Aber - Überraschung, Überraschung - die Schwestern spielen immer noch, sie sind längst wieder die Besten ihres Landes, und sie haben nicht vor, das dicke Album ihrer glänzenden Karrieren zuzuklappen. Ganz im Gegenteil. Mit einem Sieg bei den US Open könnte Serena zum ersten Mal seit fünf Jahren wieder an die Spitze der Weltrangliste zurückkehren - im Moment steht sie hinter den Serbinnen Ana Ivanovic und Jelena Jankovic auf Position drei. Venus macht auf Platz acht Zwischenstation, aber das neue Ziel ist in Sicht. Zur Frage, ob sie vorhätten, demnächst wieder beide an der Spitze der Rangliste zu stehen, meinte Venus dieser Tage: "Das ist der Plan. Ich glaube allerdings nicht, dass sich eine von uns beiden mit Platz zwei zufrieden geben wird".
Nun hat vor allem Serena in all den Jahren schon mancherlei exotische Gebilde und Szenarien entworfen, aber im Moment sieht es ganz danach aus, als strebten die Schwestern ganz konkret ihrem zweiten oder dritten Frühling entgegen. Diejenigen, die zur gleichen Generation wie sie gehören, sind dagegen nicht mehr da. Martina Hingis nicht, Kim Clijsters nicht, die inzwischen Ehefrau und Mutter ist, und auch Justine Henin nicht, die im vergangenen Jahr den Titel in New York gewonnen hatte.
Venus und Serena, diese bemerkenswerten Geschöpfe, spielen dagegen weiter, als sei nichts geschehen, und angesichts der Wankelform der Konkurrenz steht es um die Chancen nicht schlecht, dass eine der beiden zum ersten Mal nach sechs Jahren in New York wieder im Finale landen könnte. Beide, so wie Anfang Juli in Wimbledon, als Venus den Titel im Finale gegen Serena gewann, werden es nicht sein: Das Duell der Schwestern fände diesmal bereits im Viertelfinale statt.
Aber gerade die jüngsten Erfahrungen lehren, dass die Dinge im Tennis selten der Logik folgen. Auch beim Olympischen Tennisturnier galten die Schwestern als favorisiert, aber dann schieden sie kurz nacheinander im Viertelfinale aus, Serena gegen die spätere Gewinnerin der Goldmedaille, Jelena Dementjewa, Venus gegen die Chinesin Li Na. Denn das hat sich geändert im Vergleich zur Zeit der großen Dominanz zu Beginn dieses Jahrzehnts: Sie gewinnen zwar wieder wie einst im Mai, aber sie verlieren auch Spiele, die sie früher nicht verloren hätten.

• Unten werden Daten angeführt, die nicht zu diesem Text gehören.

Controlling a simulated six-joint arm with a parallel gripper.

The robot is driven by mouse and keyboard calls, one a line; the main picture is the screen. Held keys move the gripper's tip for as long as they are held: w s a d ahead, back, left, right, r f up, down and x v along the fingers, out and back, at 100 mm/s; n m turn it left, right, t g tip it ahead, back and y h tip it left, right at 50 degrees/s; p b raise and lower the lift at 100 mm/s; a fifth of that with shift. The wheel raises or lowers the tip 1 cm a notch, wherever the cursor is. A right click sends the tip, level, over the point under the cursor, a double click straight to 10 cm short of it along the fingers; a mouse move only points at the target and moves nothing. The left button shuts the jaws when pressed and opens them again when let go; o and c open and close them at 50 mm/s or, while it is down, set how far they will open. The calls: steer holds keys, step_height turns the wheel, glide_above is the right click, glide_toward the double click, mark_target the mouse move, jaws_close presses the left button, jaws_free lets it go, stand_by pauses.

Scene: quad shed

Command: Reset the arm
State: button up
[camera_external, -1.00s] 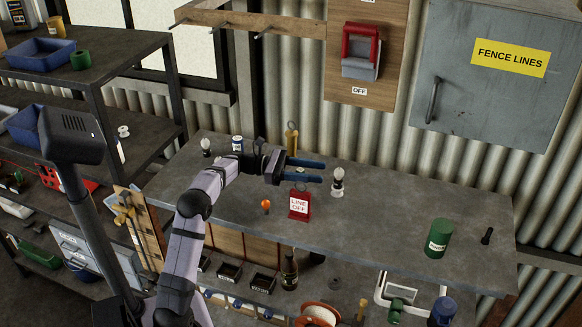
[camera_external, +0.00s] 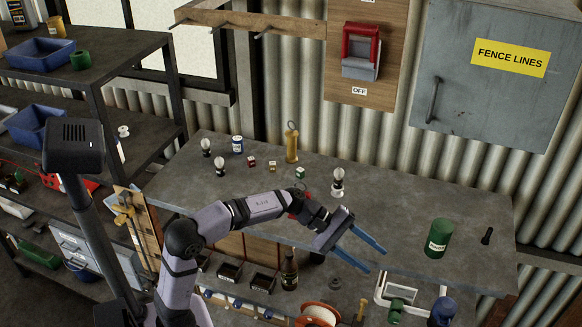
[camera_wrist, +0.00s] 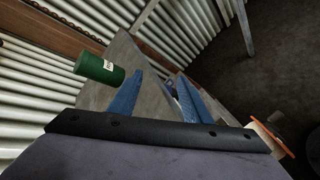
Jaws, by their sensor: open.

Aber wie auch immer, das amerikanische Tennis kann von Glück sagen, dass es die beiden noch gibt. Denn die dritte Amerikanerin in der Weltrangliste ist Baby Jonathan Jaggers Mutter Lindsay Davenport, die im Spätherbst ihrer Karriere auf Platz 24 steht. Und danach folgt Bethanie Mattek, bisher in erster Linie für ihre schrille Aufmachung bekannt, auf Nummer 44. Was persönlich betrachtet kein schlechter Erfolg ist, im Großen und Ganzen den Anspruch des amerikanischen Tennis aber kaum erfüllt. Wer mag da schon an die Zeit nach Venus und Serena Williams denken.